Before the flashing cameras and the bright pageant lights, Ariana Rodriguez was just another kid in the Bluegrass State’s foster care system hoping for a better future.
Miss Kentucky has come a long way since then. But Rodriguez, who’s set to compete for the Miss America crown in early September, wants to make sure other children in state custody can also open the doors she walked through.
“No matter where you’ve come from, no matter how old you are, you can control your future,” she told The Courier Journal in late August ahead of the competition. “Even when people are telling you what that should look like, you’re the only one who ultimately makes those decisions. I really want to get that message across — and not even just the kids in foster care, but to everyone.”
Miss Kentucky Ariana Rodriguez displays the grand champion country ham auctioned at the 61st Annual Kentucky Country Ham Breakfast at the Kentucky State Fair on Thursday, August 21, 2025.
Rodriguez has been all over Kentucky. She estimates she lived in 20 different homes growing up and spent time at a dozen schools across the commonwealth.
It’s a cycle, she said. Her mother was homeless at points during her own younger years and fought drug addiction during Rodriguez’s childhood, though she’s since gotten clean.
Those struggles led Rodriguez, now 20, and her two siblings into foster care at a young age, where they bounced around every corner of the state — “Louisville, Lexington, Nelson County, Meade County, Russell Springs, Adair, Columbia, Taylor, we’ve lived everywhere,” she said, including out of her own car when she was 16.
Pageants were her ticket to a better life. She fell just short of meeting qualifications for college financial aid offered for kids who grew up in the foster care system, but she found the Miss America contest — and the possibility of qualifying for scholarships — as her time in high school was winding down.
But in pageantry, she said, “you have to have a community service initiative.” That was the spark that led her to create The Lucky Ones, a foundation she started in 2023 that aims to help kids in the foster care system.
The foundation has grown into a nonprofit with dozens of volunteers and 13 board members, she said, and it helps kids in any way it can.

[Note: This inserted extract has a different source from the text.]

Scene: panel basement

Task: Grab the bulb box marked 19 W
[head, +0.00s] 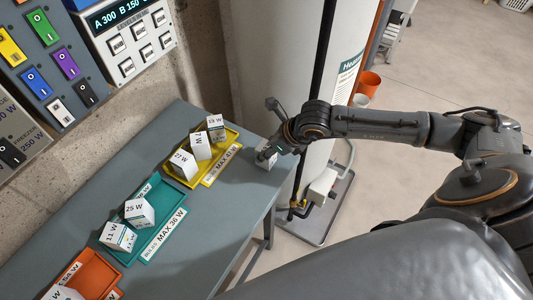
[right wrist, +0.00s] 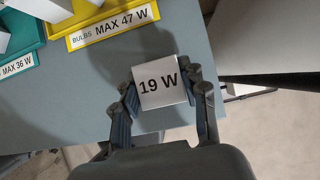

Miss Kentucky Ariana Rodriguez sings My Old Kentucky Home at the 61st Annual Kentucky Country Ham Breakfast at the Kentucky State Fair on Thursday, August 21, 2025
Rodriguez hosts The Lucky Ones Podcast, dedicated to “amplifying the voices of foster alumni.” The organization holds The Luckiest Benefit, a formal banquet to support kids in the system, and works to connect foster youth with services such as free driving classes and other life skills so they’re more prepared when they turn 18 and are on their own.
The foundation’s “Suitcase Project” provides suitcases to children in the foster system. Rodriguez was inspired by her own memory of being taken from her grandmother’s home by Child Protective Services.
“We didn’t know that we were going to go in foster care that day, so all we had was the clothes on our back,” she said. “My grandma was able to get a few items of ours that she just happened to have in the car, but she wasn’t allowed to go bring us anything. All we had when we went into foster care was just those few things that were in the car, and we had to put them in a trash bag. It just sets a very dehumanizing tone.”
Through her foundation and her time on the Miss America stage in September, Rodriguez wants to help as many kids as possible who are fighting for a better future. According to state statistics, more than 8,000 children were in foster care in 2023 — the same year Rodriguez graduated high school and enrolled at the University of Kentucky.
She’s an inspiration to adults outside the system, as well. At the Kentucky Farm Bureau Ham Breakfast during the state fair, Agriculture Commissioner Jonathan Shell called her “an incredible young lady, and what a humble person.” Part of her Miss Kentucky role, which she attained in June and will hold for a year, includes serving as the state Department of Agriculture’s spokesperson.
“She truly is the best voice that we could for two loves that I have — agriculture and our foster care system in the state — and for the entire state of Kentucky,” Shell said.
Miss Kentucky Ariana Rodriguez displays the grand champion country ham auctioned at the 61st Annual Kentucky Country Ham Breakfast at the Kentucky State Fair on Thursday, August 21, 2025.
Rodriguez will be in Florida during the first week of September to compete for Miss America. She’s spent the weeks leading up to the competition practicing her singing and choreography while also making sure she’s up to speed on current events for the interview portion.
But the real work, she said, continues when she’s home. Anyone interested in pitching in can find more information on The Lucky Ones’ website: the-lucky-ones.org.
“Kids in foster care are always so focused on surviving that they don’t really get to enjoy the simplicities that many of us do,” Rodriguez said. “We try to give them as much of a normal life as we possibly can by using the community and their resources to support them.”